## THE EXERCISE
Please output the lines shown below exactly as they appear.

⁂

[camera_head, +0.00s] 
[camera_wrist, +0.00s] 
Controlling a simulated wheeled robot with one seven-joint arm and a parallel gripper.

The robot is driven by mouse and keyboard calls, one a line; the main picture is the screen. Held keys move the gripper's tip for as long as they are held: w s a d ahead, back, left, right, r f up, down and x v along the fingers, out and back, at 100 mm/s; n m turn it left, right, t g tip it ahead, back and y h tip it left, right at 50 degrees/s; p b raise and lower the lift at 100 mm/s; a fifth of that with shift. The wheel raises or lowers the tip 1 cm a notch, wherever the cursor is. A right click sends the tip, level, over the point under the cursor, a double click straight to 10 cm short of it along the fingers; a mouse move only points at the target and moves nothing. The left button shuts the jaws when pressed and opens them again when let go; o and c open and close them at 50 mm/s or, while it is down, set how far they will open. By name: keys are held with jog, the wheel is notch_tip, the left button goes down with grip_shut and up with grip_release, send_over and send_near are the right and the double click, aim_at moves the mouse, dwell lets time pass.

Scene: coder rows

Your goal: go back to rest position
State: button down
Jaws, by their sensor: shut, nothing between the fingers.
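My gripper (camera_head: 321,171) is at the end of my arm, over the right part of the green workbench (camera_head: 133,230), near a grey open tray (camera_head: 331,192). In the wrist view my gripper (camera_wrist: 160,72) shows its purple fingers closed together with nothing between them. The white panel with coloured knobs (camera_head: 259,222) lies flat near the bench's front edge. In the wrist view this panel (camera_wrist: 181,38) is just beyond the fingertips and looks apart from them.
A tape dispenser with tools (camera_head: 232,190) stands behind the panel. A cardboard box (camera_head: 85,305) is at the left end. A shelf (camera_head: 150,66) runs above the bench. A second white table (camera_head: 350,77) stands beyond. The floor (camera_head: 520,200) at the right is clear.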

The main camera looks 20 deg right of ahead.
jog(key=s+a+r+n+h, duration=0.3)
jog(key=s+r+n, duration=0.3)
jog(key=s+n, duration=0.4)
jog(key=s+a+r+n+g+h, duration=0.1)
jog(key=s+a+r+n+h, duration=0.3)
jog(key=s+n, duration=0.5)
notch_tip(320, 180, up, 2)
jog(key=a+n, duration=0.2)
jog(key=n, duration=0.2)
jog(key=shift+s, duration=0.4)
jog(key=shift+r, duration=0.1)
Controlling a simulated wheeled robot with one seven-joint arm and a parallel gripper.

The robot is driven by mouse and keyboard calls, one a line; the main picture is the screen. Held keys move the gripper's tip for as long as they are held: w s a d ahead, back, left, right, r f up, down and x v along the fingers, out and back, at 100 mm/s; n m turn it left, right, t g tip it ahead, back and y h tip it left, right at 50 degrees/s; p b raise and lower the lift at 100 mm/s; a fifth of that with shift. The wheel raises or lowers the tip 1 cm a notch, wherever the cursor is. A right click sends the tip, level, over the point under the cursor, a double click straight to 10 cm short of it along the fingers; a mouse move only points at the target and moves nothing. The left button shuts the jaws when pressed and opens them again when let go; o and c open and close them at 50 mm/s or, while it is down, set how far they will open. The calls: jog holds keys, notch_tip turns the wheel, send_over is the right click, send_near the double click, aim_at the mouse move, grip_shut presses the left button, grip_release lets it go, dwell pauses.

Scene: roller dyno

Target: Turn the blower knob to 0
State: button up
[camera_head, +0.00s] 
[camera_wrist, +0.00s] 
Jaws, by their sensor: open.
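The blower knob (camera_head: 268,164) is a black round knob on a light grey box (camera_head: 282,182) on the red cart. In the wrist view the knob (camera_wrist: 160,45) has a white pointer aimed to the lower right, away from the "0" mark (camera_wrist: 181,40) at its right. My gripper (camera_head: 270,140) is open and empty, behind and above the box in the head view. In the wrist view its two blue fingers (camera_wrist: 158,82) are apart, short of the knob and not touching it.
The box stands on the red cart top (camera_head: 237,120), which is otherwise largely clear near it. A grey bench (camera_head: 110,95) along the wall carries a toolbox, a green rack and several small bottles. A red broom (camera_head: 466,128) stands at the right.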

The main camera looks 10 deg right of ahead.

⁂

## EXERCISE OUTPUT
[camera_head, +0.00s] 
[camera_wrist, +0.00s] 
Controlling a simulated wheeled robot with one seven-joint arm and a parallel gripper.

The robot is driven by mouse and keyboard calls, one a line; the main picture is the screen. Held keys move the gripper's tip for as long as they are held: w s a d ahead, back, left, right, r f up, down and x v along the fingers, out and back, at 100 mm/s; n m turn it left, right, t g tip it ahead, back and y h tip it left, right at 50 degrees/s; p b raise and lower the lift at 100 mm/s; a fifth of that with shift. The wheel raises or lowers the tip 1 cm a notch, wherever the cursor is. A right click sends the tip, level, over the point under the cursor, a double click straight to 10 cm short of it along the fingers; a mouse move only points at the target and moves nothing. The left button shuts the jaws when pressed and opens them again when let go; o and c open and close them at 50 mm/s or, while it is down, set how far they will open. By name: keys are held with jog, the wheel is notch_tip, the left button goes down with grip_shut and up with grip_release, send_over and send_near are the right and the double click, aim_at moves the mouse, dwell lets time pass.

Scene: coder rows

Your goal: go back to rest position
State: button down
Jaws, by their sensor: shut, nothing between the fingers.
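My gripper (camera_head: 321,171) is at the end of my arm, over the right part of the green workbench (camera_head: 133,230), near a grey open tray (camera_head: 331,192). In the wrist view my gripper (camera_wrist: 160,72) shows its purple fingers closed together with nothing between them. The white panel with coloured knobs (camera_head: 259,222) lies flat near the bench's front edge. In the wrist view this panel (camera_wrist: 181,38) is just beyond the fingertips and looks apart from them.
A tape dispenser with tools (camera_head: 232,190) stands behind the panel. A cardboard box (camera_head: 85,305) is at the left end. A shelf (camera_head: 150,66) runs above the bench. A second white table (camera_head: 350,77) stands beyond. The floor (camera_head: 520,200) at the right is clear.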

The main camera looks 20 deg right of ahead.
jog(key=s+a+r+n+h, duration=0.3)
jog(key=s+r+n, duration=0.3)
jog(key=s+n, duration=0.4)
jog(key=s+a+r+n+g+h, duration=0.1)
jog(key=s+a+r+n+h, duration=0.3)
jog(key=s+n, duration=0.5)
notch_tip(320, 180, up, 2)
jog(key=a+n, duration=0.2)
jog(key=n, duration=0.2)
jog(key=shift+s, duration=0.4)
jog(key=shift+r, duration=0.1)
Controlling a simulated wheeled robot with one seven-joint arm and a parallel gripper.

The robot is driven by mouse and keyboard calls, one a line; the main picture is the screen. Held keys move the gripper's tip for as long as they are held: w s a d ahead, back, left, right, r f up, down and x v along the fingers, out and back, at 100 mm/s; n m turn it left, right, t g tip it ahead, back and y h tip it left, right at 50 degrees/s; p b raise and lower the lift at 100 mm/s; a fifth of that with shift. The wheel raises or lowers the tip 1 cm a notch, wherever the cursor is. A right click sends the tip, level, over the point under the cursor, a double click straight to 10 cm short of it along the fingers; a mouse move only points at the target and moves nothing. The left button shuts the jaws when pressed and opens them again when let go; o and c open and close them at 50 mm/s or, while it is down, set how far they will open. The calls: jog holds keys, notch_tip turns the wheel, send_over is the right click, send_near the double click, aim_at the mouse move, grip_shut presses the left button, grip_release lets it go, dwell pauses.

Scene: roller dyno

Target: Turn the blower knob to 0
State: button up
[camera_head, +0.00s] 
[camera_wrist, +0.00s] 
Jaws, by their sensor: open.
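The blower knob (camera_head: 268,164) is a black round knob on a light grey box (camera_head: 282,182) on the red cart. In the wrist view the knob (camera_wrist: 160,45) has a white pointer aimed to the lower right, away from the "0" mark (camera_wrist: 181,40) at its right. My gripper (camera_head: 270,140) is open and empty, behind and above the box in the head view. In the wrist view its two blue fingers (camera_wrist: 158,82) are apart, short of the knob and not touching it.
The box stands on the red cart top (camera_head: 237,120), which is otherwise largely clear near it. A grey bench (camera_head: 110,95) along the wall carries a toolbox, a green rack and several small bottles. A red broom (camera_head: 466,128) stands at the right.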

The main camera looks 10 deg right of ahead.

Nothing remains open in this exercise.